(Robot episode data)

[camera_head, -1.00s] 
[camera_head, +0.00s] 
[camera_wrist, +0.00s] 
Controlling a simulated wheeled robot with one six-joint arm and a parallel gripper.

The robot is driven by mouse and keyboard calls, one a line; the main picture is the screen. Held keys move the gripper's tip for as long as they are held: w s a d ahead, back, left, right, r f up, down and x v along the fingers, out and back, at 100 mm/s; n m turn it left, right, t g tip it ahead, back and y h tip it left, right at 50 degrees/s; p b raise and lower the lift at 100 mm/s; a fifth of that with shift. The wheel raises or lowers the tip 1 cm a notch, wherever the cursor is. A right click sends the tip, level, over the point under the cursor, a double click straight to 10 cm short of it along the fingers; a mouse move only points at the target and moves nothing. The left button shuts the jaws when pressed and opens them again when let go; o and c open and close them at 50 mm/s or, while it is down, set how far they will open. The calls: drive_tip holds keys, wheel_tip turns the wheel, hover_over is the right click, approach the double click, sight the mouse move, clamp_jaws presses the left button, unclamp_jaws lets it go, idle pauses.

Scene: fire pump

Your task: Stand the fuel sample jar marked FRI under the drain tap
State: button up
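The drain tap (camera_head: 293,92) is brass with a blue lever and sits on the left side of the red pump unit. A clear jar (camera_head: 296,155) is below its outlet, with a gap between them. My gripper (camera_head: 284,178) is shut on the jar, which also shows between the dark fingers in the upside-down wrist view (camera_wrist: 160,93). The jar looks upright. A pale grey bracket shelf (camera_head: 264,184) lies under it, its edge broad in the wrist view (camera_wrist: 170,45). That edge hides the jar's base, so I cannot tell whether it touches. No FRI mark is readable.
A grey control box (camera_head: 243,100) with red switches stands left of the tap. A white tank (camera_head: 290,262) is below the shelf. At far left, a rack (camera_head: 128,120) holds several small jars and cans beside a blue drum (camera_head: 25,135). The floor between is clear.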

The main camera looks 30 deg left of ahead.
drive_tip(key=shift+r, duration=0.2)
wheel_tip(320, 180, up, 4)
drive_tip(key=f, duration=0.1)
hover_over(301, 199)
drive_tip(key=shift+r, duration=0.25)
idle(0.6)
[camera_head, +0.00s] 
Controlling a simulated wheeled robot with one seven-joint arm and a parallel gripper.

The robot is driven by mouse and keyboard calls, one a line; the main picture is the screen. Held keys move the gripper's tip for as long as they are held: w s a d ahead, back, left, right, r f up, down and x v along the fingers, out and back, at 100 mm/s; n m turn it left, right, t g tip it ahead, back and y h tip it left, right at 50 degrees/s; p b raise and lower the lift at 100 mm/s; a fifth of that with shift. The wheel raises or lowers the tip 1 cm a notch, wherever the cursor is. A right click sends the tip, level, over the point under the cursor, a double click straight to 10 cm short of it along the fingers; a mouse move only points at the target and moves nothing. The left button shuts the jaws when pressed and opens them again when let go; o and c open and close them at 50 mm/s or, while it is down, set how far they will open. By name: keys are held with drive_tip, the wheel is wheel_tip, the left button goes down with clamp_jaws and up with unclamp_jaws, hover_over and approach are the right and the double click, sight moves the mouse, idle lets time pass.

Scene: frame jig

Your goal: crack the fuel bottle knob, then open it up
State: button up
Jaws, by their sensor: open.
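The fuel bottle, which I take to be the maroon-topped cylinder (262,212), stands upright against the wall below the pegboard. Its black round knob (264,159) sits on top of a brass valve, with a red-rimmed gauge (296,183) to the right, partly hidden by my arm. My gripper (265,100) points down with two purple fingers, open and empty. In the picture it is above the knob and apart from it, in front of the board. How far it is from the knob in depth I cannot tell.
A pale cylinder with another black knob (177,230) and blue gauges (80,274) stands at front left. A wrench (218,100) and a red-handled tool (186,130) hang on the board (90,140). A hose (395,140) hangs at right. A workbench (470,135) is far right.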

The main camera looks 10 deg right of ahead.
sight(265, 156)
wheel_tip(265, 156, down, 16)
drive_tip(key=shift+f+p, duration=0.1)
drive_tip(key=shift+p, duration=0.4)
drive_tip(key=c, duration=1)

» **Goal**:
Output only the lines from the top of the entries through the one holding "Controlling a simulated wheeled robot with one six-joint", copied exactly.

» **Exercise answer**:
[camera_head, -1.00s] 
[camera_head, +0.00s] 
[camera_wrist, +0.00s] 
Controlling a simulated wheeled robot with one six-joint arm and a parallel gripper.

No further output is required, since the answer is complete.